## BEGIN

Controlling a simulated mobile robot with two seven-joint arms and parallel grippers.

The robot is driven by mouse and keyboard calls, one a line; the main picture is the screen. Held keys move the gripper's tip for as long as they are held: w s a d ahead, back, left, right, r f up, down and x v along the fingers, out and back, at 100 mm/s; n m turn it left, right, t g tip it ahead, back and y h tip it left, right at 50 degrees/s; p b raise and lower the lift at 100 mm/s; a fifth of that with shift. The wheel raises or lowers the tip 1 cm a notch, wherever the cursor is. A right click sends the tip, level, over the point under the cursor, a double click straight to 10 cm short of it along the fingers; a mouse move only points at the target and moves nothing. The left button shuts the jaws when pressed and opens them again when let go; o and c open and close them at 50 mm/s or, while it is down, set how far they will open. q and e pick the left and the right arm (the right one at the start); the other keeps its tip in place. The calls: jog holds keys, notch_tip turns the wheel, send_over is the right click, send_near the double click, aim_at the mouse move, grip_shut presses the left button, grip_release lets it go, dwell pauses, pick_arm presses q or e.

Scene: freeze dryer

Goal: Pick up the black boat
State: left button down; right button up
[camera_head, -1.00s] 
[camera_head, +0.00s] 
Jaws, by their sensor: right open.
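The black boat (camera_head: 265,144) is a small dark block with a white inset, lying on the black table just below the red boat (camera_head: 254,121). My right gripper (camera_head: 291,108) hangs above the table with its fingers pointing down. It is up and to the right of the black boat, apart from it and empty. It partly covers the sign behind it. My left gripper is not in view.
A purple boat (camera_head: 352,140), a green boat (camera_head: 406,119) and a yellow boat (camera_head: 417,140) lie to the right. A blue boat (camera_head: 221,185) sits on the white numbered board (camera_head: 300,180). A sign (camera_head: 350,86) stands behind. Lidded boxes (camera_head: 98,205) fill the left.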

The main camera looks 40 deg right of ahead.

## END

▸ **Exercise task**
Restate the whole listing exactly, leaving out nothing.

▸ **Result of the exercise**
Controlling a simulated mobile robot with two seven-joint arms and parallel grippers.

The robot is driven by mouse and keyboard calls, one a line; the main picture is the screen. Held keys move the gripper's tip for as long as they are held: w s a d ahead, back, left, right, r f up, down and x v along the fingers, out and back, at 100 mm/s; n m turn it left, right, t g tip it ahead, back and y h tip it left, right at 50 degrees/s; p b raise and lower the lift at 100 mm/s; a fifth of that with shift. The wheel raises or lowers the tip 1 cm a notch, wherever the cursor is. A right click sends the tip, level, over the point under the cursor, a double click straight to 10 cm short of it along the fingers; a mouse move only points at the target and moves nothing. The left button shuts the jaws when pressed and opens them again when let go; o and c open and close them at 50 mm/s or, while it is down, set how far they will open. q and e pick the left and the right arm (the right one at the start); the other keeps its tip in place. The calls: jog holds keys, notch_tip turns the wheel, send_over is the right click, send_near the double click, aim_at the mouse move, grip_shut presses the left button, grip_release lets it go, dwell pauses, pick_arm presses q or e.

Scene: freeze dryer

Goal: Pick up the black boat
State: left button down; right button up
[camera_head, -1.00s] 
[camera_head, +0.00s] 
Jaws, by their sensor: right open.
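The black boat (camera_head: 265,144) is a small dark block with a white inset, lying on the black table just below the red boat (camera_head: 254,121). My right gripper (camera_head: 291,108) hangs above the table with its fingers pointing down. It is up and to the right of the black boat, apart from it and empty. It partly covers the sign behind it. My left gripper is not in view.
A purple boat (camera_head: 352,140), a green boat (camera_head: 406,119) and a yellow boat (camera_head: 417,140) lie to the right. A blue boat (camera_head: 221,185) sits on the white numbered board (camera_head: 300,180). A sign (camera_head: 350,86) stands behind. Lidded boxes (camera_head: 98,205) fill the left.

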The main camera looks 40 deg right of ahead.

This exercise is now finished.